Following is the SQL example code to create a materialized table to store the consent data

CREATE OR REPLACE TABLE `dbrt-ga4.analytics_207472454.consented_events_table` AS
SELECT 
  *
FROM 
  `dbrt-ga4.analytics_207472454.events_*`
WHERE 
  _TABLE_SUFFIX BETWEEN FORMAT_DATE('%Y%m%d', DATE_SUB(CURRENT_DATE(), INTERVAL 30 DAY))
  AND FORMAT_DATE('%Y%m%d', CURRENT_DATE())
  AND (privacy_info.analytics_storage = 'yes'
  OR privacy_info.ads_storage = 'yes')

Impact of Google Advanced Consent Mode on GDPR

The Google Advanced Consent Mode is not fully GDPR compliant because BigQuery collects event data (some but not all) from your GA4 property even if users decline consent.

There are three categories of data under GDPR that everyone should be aware of:

#1 Consented data – the user gave you the permission to process the data.

#2 Unconsented data – the user did not give you permission to process the data. Even if the user disables the cookie consent banner on your website or does not participate in providing consent, it is still unconsented data. Lack of consent status means no consent.

#3 Data you are allowed to process under legitimate interest – no consent required.

There should not be any overlap between these three categories as far as compliance is concerned. This is very important piece of information.

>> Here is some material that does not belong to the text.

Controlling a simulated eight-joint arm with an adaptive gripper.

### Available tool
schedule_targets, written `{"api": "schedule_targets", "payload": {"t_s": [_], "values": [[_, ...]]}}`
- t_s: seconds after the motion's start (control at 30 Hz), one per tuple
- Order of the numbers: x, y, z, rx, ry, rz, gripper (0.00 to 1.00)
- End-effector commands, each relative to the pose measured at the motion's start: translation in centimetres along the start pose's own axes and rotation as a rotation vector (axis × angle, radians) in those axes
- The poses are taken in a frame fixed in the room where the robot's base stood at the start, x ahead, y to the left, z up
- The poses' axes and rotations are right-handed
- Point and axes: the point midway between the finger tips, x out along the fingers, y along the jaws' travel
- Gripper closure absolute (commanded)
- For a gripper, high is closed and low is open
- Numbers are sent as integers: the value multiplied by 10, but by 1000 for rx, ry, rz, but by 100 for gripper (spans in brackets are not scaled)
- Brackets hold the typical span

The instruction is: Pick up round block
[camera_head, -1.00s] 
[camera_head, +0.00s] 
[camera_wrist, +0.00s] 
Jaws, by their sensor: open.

For example, If you are asking for consent, then it means without consent, you are not allowed to process the data under legitimate interest.

So if a user denied consent, you then can not continue to process unconsented data under legitimate interest.

If an organization seeks consent for data processing, that that action in itself implies that consent is the appropriate legal basis.

There needs to be a clear distinction between consented data, unconsented data and the data you are allowed to process under legitimate interest.

Anonymized and encrypted unconsented data is still unconsented data.

Even if the data has been anonymized and/or encrypted to protect user privacy, the core issue remains: users did not provide explicit consent for the collection, use, or analysis of their data.

It is a clear-cut violation of GDPR.

Play with unconsented data at your own risk.